Last year I turned 30, broke up with my long-term boyfriend and moved into a tiny apartment for one. The domestic vision I’d had for my future—marriage, a semi-detached fixer-upper, kids with endearingly arcane names, homemade pie—dissolved overnight. When I tried to reformulate a picture of my future, alone, my imagination failed. Usually when I’m lonely or stressed out, I run. I’ve been running non-competitively for 10 years. It eases my anxieties more effectively than anything else I’ve tried: psychoanalysis, yoga, eBay buying sprees, binges on HBO series, even anti-depressants. When I run, for one blissful unmeasured hour, my brain stops spinning.
But after the breakup, I was having trouble getting out the door. I’d stare at my bare feet dangling off the edge of the bed, with the intention of putting on my socks and shoes, and find a reason to crawl back under the covers and watch another episode of Friday Night Lights. My running shoes went six months without feeling the warmth of human feet, during which time the ills normally staved off by running crept back into my life: insomnia, anxiety, the loose-fitting pants I store in the back of my closet.

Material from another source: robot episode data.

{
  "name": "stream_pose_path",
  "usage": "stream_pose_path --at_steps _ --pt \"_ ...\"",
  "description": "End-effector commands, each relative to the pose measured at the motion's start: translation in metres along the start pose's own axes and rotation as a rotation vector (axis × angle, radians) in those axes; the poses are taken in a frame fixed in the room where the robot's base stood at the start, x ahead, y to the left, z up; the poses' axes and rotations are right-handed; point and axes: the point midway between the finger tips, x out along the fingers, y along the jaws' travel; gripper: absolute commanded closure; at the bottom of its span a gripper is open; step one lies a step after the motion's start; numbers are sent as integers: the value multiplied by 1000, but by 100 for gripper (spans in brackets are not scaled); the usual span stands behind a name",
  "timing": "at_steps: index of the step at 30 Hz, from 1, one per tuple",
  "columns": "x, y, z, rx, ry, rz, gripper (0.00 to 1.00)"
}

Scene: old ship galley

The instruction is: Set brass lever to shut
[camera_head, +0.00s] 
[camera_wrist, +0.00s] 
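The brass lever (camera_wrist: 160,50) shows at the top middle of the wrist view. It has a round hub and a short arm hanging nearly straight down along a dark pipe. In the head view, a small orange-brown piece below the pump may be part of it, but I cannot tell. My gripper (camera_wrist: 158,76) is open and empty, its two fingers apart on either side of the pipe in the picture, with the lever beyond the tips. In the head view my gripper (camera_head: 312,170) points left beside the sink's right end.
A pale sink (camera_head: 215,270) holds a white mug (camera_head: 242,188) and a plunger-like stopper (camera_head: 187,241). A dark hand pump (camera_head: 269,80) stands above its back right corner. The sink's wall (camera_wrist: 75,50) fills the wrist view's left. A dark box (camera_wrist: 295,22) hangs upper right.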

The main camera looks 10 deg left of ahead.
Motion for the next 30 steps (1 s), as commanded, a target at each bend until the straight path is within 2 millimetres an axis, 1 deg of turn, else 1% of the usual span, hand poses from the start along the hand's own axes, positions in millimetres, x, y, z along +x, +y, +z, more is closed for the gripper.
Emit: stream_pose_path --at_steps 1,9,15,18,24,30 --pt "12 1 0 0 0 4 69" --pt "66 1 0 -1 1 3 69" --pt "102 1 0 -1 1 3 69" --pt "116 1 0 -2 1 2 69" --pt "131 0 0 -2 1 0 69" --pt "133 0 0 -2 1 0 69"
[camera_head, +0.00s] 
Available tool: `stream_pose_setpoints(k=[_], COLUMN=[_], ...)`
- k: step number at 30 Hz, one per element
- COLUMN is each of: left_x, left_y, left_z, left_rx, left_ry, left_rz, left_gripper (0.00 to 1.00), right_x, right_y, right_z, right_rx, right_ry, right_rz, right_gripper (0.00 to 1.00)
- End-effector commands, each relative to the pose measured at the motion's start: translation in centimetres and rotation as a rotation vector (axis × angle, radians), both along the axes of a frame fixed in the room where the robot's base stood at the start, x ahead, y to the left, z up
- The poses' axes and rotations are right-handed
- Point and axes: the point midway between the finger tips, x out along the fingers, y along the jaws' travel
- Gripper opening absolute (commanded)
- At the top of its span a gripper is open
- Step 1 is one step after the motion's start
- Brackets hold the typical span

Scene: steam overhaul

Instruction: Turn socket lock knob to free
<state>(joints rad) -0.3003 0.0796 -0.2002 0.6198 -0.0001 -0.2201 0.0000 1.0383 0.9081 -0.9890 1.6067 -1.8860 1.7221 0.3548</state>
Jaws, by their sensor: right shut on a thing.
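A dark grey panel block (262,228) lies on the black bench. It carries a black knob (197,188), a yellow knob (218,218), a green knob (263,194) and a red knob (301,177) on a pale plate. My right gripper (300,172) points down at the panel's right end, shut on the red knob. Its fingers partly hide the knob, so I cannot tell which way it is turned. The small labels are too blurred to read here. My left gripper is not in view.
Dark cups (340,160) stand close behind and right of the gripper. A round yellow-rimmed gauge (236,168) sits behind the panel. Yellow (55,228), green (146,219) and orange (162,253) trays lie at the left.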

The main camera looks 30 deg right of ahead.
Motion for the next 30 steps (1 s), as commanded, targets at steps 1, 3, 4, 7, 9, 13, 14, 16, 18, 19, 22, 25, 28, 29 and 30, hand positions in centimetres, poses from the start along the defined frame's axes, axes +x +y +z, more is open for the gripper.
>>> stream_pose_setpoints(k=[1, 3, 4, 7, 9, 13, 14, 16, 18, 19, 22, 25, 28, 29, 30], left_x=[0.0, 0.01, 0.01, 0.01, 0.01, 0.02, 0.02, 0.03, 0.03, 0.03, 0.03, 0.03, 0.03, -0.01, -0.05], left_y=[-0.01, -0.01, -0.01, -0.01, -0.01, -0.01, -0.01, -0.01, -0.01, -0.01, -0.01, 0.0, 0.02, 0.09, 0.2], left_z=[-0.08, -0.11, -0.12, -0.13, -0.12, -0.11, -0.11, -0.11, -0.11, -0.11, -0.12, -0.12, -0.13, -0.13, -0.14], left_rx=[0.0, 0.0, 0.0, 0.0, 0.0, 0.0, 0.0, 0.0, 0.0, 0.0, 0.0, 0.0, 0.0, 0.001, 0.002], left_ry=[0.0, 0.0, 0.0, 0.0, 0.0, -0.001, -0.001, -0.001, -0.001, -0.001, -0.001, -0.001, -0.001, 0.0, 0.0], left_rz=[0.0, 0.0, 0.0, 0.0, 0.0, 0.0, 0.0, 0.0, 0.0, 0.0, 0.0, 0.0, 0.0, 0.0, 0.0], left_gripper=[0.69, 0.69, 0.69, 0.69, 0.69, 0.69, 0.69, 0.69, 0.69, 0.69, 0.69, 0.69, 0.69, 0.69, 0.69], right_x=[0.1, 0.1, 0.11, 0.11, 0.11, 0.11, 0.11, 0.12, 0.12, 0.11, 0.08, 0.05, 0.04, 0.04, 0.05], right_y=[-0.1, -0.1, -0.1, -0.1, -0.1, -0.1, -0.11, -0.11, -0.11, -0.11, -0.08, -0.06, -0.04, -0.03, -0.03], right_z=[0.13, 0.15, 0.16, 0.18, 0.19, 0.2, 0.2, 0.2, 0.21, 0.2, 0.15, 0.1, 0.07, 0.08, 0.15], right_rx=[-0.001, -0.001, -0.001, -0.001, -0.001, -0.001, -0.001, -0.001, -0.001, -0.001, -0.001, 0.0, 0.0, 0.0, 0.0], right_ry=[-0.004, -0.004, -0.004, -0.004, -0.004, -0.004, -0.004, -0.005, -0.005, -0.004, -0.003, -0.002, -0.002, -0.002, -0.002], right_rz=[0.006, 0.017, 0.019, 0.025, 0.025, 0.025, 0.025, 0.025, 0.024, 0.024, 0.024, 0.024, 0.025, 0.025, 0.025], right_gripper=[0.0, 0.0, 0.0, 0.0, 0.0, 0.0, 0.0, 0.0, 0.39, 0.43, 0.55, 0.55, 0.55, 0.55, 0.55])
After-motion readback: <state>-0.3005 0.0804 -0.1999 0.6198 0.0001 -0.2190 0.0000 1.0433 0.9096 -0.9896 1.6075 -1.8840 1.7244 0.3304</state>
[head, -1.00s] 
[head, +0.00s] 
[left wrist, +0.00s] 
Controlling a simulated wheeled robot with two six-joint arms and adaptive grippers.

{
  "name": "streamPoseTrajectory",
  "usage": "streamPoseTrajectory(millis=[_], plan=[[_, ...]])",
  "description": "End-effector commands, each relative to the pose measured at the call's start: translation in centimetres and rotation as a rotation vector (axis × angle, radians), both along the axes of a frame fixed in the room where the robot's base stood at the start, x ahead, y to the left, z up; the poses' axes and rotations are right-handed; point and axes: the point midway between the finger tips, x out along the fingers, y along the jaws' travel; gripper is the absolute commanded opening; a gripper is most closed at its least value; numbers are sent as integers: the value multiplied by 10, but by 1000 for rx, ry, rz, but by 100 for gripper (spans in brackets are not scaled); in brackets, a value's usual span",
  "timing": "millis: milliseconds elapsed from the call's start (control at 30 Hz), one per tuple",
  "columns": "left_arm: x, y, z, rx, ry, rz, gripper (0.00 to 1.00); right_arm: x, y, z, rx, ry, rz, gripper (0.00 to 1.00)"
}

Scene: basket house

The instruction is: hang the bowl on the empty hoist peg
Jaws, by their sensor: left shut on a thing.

It was during my hiatus from running that everyone I knew seemed to take up the sport. If you head out to High Park or the Beach boardwalk on a Sunday afternoon, or just look out your window right now, you’ll see them—gaggles of breathless runners chatting away or bopping headphoned heads, playing an unspoken game of one-upmanship that’s partly athletic and partly aesthetic. Or maybe you are one of them—an excessively hydrated, neon-clad, chisel-calved urbanite with a marathon on your mind and a bounce in your step (but not too much bounce, lest you strain your knees).
Friends of mine who once jogged casually a couple of times a week were suddenly amateur marathoners, and they were all too eager to tell me about it. At cocktail parties they’d regale me with the triumph of their latest barefoot race, extol the benefits of deep massage foam rollers for aching muscles and show me the settings on their new GPS watches (one friend carries hers in her purse, just in case she needs to fit in a run, or a conversation about a run). I had never talked about running because if you are a non-runner, you don’t want to hear someone prattle on about her cardiovascular supremacy; it’s like listening to vegans talking meat ethics at a barbecue. Obviously things had changed.
Acquaintances started pelting me with well-intentioned imperatives: “You should join a running group,” or “You have to sign up for a race,” or “The sense of accomplishment when you cross the finish line is amaaaaazing.” Their descriptions of the marathon experience rang with the reverence of new converts. Supporters will lionize you with Magic Markered signs, I was told, strangers will shout your name at the top of their lungs (it’s written on the bib you wear on your chest for this purpose), volunteers will bestow medals upon you, and your friends will marvel at your will power. It’ll change your life, they promised.